Owing to the intense public and media attention that could prejudice the jury, it became one of the first major cases to be transferred from the Madras High Court to the Bombay High Court. Dorothy de la Hey, whose health worsened after the murder, went back to London with her child before the trial finished.

RDN Wadia, another renowned lawyer, led the defense of Kadambur in Bombay, along with Swaminathan and Ethiraj. Though another judge was to preside as per norms, Sir Norman Macleod, the Chief Justice of Bombay High Court, decided that he himself would sit on the Bench, considering the nature of the case.

What the police and the prosecution thought was a strong case soon began to crumble as the defense lawyers tore into the claims made by the witnesses, bringing out the inconsistencies, half-truths and lies and making them look highly unreliable in front of the jury.
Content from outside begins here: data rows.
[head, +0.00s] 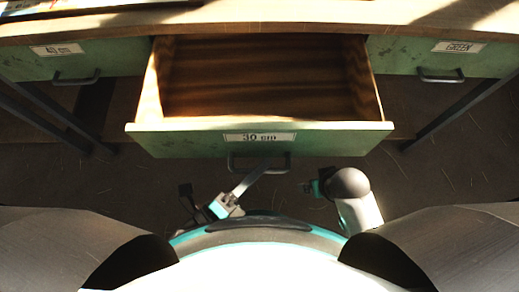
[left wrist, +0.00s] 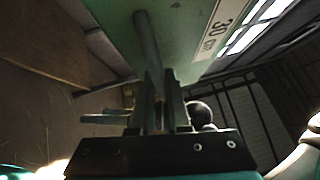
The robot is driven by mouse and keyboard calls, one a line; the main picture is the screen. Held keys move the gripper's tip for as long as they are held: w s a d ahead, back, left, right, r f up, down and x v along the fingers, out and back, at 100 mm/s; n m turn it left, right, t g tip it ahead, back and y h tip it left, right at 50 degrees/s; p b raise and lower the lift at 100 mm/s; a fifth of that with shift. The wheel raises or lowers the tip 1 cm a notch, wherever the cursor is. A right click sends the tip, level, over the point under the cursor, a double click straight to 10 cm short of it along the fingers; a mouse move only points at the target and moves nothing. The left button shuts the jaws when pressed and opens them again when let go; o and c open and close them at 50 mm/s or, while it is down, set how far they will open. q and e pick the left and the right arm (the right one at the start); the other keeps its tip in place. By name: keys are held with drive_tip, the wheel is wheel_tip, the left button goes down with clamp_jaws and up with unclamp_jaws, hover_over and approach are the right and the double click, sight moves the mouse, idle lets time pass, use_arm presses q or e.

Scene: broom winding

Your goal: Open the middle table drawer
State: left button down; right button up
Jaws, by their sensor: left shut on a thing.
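The middle table drawer (head: 325,139) has a green front marked "30 cm" and is pulled well out, its wooden inside showing bare. Its dark handle (head: 284,162) is on the front below the label. My left gripper (head: 258,172) reaches up to the handle from below and is shut on it. In the left wrist view the handle bar (left wrist: 147,42) runs down between the two fingers (left wrist: 159,100), beside the green drawer front (left wrist: 185,30). My right gripper (head: 308,188) is to the right, apart from the handle; its fingers are too small to read.
A green drawer (head: 25,66) marked "40 cm" is shut at the left, and one marked "GREEN" (head: 437,62) is shut at the right. The wooden table top (head: 260,20) lies behind. Dark table legs (head: 460,112) stand at both sides. The open drawer overhangs the floor close to my body.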

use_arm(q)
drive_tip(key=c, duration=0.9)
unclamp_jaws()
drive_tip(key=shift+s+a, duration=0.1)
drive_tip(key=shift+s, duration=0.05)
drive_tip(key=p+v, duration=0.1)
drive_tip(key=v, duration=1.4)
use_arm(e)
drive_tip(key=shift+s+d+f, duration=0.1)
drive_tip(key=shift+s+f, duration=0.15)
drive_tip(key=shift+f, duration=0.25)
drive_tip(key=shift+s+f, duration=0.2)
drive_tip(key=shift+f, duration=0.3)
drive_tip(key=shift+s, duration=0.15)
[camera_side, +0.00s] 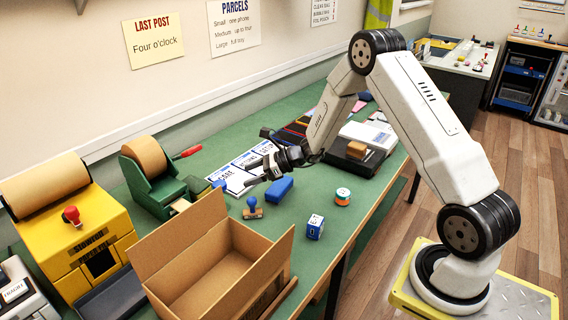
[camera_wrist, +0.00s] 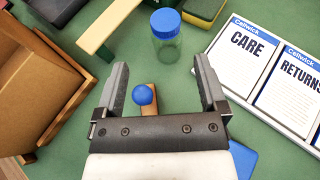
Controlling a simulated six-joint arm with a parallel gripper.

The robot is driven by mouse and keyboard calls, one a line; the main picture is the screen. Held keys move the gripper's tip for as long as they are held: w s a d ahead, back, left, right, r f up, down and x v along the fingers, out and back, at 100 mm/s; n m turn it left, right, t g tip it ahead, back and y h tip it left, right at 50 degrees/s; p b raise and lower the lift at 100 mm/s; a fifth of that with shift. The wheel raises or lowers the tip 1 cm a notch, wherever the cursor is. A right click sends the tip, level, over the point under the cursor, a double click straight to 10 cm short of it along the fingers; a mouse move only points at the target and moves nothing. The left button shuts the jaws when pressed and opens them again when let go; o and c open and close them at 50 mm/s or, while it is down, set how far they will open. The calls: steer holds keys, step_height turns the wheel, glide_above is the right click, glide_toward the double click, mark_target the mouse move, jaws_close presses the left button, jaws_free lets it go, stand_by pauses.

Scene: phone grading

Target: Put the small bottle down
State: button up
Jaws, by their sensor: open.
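The small bottle (camera_wrist: 166,44), clear with a blue lid, stands upright on the green table in the wrist view, just beyond my fingertips. In the side view a small blue shape (camera_side: 219,184) left of my gripper looks like its lid; the rest is hard to make out. My gripper (camera_wrist: 160,66) is open with nothing held between its fingers. In the side view my gripper (camera_side: 258,172) is low over the table, pointing left. The bottle is apart from both fingers.
A stamp with a blue knob (camera_wrist: 143,95) shows between my fingers. An open cardboard box (camera_side: 205,262) stands at the front.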

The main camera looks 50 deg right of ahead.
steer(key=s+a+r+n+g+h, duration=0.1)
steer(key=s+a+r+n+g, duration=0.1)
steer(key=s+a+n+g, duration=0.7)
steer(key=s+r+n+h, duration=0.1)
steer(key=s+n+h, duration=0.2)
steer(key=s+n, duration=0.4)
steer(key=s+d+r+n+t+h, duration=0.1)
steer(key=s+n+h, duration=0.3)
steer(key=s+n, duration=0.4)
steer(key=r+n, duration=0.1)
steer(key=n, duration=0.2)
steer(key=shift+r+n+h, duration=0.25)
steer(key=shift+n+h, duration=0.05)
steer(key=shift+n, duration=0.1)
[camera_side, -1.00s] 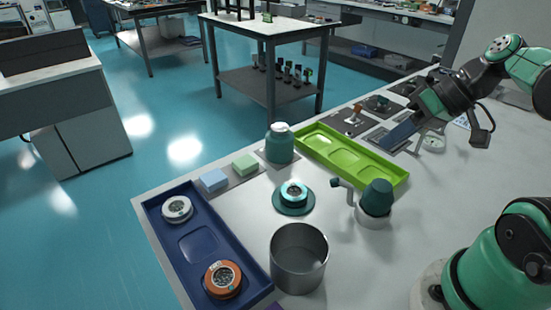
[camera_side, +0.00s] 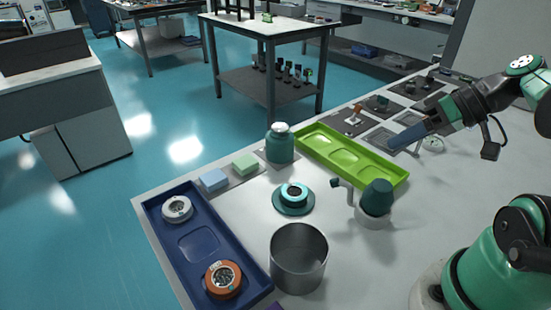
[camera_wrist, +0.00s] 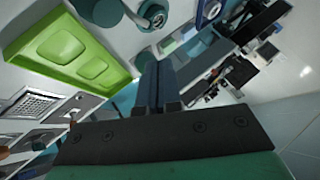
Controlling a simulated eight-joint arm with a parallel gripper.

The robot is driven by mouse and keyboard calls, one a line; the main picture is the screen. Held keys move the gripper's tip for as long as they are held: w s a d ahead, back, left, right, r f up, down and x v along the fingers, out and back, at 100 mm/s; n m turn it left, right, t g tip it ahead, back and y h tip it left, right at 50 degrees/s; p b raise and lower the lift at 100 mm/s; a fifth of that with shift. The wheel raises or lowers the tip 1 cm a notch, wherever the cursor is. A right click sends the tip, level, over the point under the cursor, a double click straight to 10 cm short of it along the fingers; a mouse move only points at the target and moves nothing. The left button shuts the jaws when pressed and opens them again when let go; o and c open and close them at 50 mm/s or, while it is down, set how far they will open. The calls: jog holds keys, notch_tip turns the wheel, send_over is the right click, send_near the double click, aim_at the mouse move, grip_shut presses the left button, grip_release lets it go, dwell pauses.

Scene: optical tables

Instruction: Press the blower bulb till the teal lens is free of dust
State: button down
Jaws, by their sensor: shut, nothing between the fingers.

The defense went to the extent of alleging that Singampatti and Urkad committed the crime.

Apart from the witnesses, the prosecution lacked any solid evidence. The defense, with the help of fire-arms experts, proved that the gun could not have been thrown from a top floor as it had no damage whatsoever. Importantly, it brought out a letter written by Singampatti to Kadambur when both were in police custody. In it, Singampatti claimed that he had lied to the police.

WL Weldon, who led the prosecution, tried to control the damage by articulating, in his final summary to the jury, that there was no reason to disbelieve the witnesses and “the defense had contended themselves by throwing an immense amount of mud on all in the hope that it would stick”.

Macleod himself observed that the standard of truth did not appear to be high at Newington. At the end of the four-day trial, on February 5, 1920, the jury unanimously pronounced Kadambur not guilty. The verdict was accompanied by a “tremendous cheering unparalleled in the annals of the Bombay High Court” by the spectators who had gathered in huge numbers to witness the trial, The Hindu reported that day.

Interestingly, the case would play an important role in Ammu Swaminadhan, the wife of Swaminadhan, and their daughter Captain Lakshmi Sahgal, taking leading roles in the Independence struggle. Captain Lakshmi recalled in her memoir that her family was shunned by English people, who were hitherto friends, as they thought her father had allowed a native who had brutally murdered an innocent Englishman to escape.

She said it took away their admiration for the so-called English honesty, fair play and justice and made them stop trying to imitate the English lifestyle. The period coincided with the rise of Mahatma Gandhi in the national scene and the family started boycotting foreign goods.

As for the Newington School, it did not survive the scandal for long and was shut down soon after.